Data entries
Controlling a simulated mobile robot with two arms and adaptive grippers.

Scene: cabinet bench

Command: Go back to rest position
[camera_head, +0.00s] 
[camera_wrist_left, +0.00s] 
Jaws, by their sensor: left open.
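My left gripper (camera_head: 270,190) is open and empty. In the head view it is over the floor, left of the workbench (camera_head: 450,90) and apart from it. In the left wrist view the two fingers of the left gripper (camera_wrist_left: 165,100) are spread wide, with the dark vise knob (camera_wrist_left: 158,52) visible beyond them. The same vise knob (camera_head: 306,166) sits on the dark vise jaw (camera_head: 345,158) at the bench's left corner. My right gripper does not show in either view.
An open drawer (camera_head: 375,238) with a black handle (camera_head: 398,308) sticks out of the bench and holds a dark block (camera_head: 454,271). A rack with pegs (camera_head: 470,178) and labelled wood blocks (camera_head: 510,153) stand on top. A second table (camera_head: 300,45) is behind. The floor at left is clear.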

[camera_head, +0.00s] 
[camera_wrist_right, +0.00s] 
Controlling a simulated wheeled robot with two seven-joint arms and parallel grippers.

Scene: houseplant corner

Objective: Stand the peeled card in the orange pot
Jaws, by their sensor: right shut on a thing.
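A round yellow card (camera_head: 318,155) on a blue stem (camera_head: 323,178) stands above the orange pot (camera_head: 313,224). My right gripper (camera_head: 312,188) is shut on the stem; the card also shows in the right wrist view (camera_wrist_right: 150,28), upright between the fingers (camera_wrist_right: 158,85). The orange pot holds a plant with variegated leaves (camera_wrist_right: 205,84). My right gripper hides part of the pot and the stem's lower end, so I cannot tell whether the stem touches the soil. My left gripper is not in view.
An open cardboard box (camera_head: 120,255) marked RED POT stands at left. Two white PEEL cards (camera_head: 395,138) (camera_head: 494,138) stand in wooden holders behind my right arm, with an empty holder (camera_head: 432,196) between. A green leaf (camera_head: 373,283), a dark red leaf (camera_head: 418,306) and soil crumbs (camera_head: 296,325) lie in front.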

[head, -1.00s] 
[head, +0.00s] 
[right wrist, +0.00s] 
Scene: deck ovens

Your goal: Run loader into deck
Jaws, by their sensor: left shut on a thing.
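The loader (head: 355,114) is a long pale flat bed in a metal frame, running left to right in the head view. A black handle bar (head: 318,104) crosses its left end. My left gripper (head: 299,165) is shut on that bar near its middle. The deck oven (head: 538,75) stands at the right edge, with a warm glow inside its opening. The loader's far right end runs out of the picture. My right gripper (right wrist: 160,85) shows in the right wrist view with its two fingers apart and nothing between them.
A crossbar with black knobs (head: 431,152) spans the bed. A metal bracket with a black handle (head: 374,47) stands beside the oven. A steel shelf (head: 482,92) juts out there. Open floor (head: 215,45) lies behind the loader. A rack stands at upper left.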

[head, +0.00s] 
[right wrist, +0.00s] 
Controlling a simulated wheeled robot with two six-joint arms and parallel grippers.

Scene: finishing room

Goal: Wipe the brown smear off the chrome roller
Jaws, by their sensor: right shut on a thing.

What you should do — Make an exact copy of all the data.

Answer for the task —
Controlling a simulated mobile robot with two arms and adaptive grippers.

Scene: cabinet bench

Command: Go back to rest position
[camera_head, +0.00s] 
[camera_wrist_left, +0.00s] 
Jaws, by their sensor: left open.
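My left gripper (camera_head: 270,190) is open and empty. In the head view it is over the floor, left of the workbench (camera_head: 450,90) and apart from it. In the left wrist view the two fingers of the left gripper (camera_wrist_left: 165,100) are spread wide, with the dark vise knob (camera_wrist_left: 158,52) visible beyond them. The same vise knob (camera_head: 306,166) sits on the dark vise jaw (camera_head: 345,158) at the bench's left corner. My right gripper does not show in either view.
An open drawer (camera_head: 375,238) with a black handle (camera_head: 398,308) sticks out of the bench and holds a dark block (camera_head: 454,271). A rack with pegs (camera_head: 470,178) and labelled wood blocks (camera_head: 510,153) stand on top. A second table (camera_head: 300,45) is behind. The floor at left is clear.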

[camera_head, +0.00s] 
[camera_wrist_right, +0.00s] 
Controlling a simulated wheeled robot with two seven-joint arms and parallel grippers.

Scene: houseplant corner

Objective: Stand the peeled card in the orange pot
Jaws, by their sensor: right shut on a thing.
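A round yellow card (camera_head: 318,155) on a blue stem (camera_head: 323,178) stands above the orange pot (camera_head: 313,224). My right gripper (camera_head: 312,188) is shut on the stem; the card also shows in the right wrist view (camera_wrist_right: 150,28), upright between the fingers (camera_wrist_right: 158,85). The orange pot holds a plant with variegated leaves (camera_wrist_right: 205,84). My right gripper hides part of the pot and the stem's lower end, so I cannot tell whether the stem touches the soil. My left gripper is not in view.
An open cardboard box (camera_head: 120,255) marked RED POT stands at left. Two white PEEL cards (camera_head: 395,138) (camera_head: 494,138) stand in wooden holders behind my right arm, with an empty holder (camera_head: 432,196) between. A green leaf (camera_head: 373,283), a dark red leaf (camera_head: 418,306) and soil crumbs (camera_head: 296,325) lie in front.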

[head, -1.00s] 
[head, +0.00s] 
[right wrist, +0.00s] 
Scene: deck ovens

Your goal: Run loader into deck
Jaws, by their sensor: left shut on a thing.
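The loader (head: 355,114) is a long pale flat bed in a metal frame, running left to right in the head view. A black handle bar (head: 318,104) crosses its left end. My left gripper (head: 299,165) is shut on that bar near its middle. The deck oven (head: 538,75) stands at the right edge, with a warm glow inside its opening. The loader's far right end runs out of the picture. My right gripper (right wrist: 160,85) shows in the right wrist view with its two fingers apart and nothing between them.
A crossbar with black knobs (head: 431,152) spans the bed. A metal bracket with a black handle (head: 374,47) stands beside the oven. A steel shelf (head: 482,92) juts out there. Open floor (head: 215,45) lies behind the loader. A rack stands at upper left.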

[head, +0.00s] 
[right wrist, +0.00s] 
Controlling a simulated wheeled robot with two six-joint arms and parallel grippers.

Scene: finishing room

Goal: Wipe the brown smear off the chrome roller
Jaws, by their sensor: right shut on a thing.

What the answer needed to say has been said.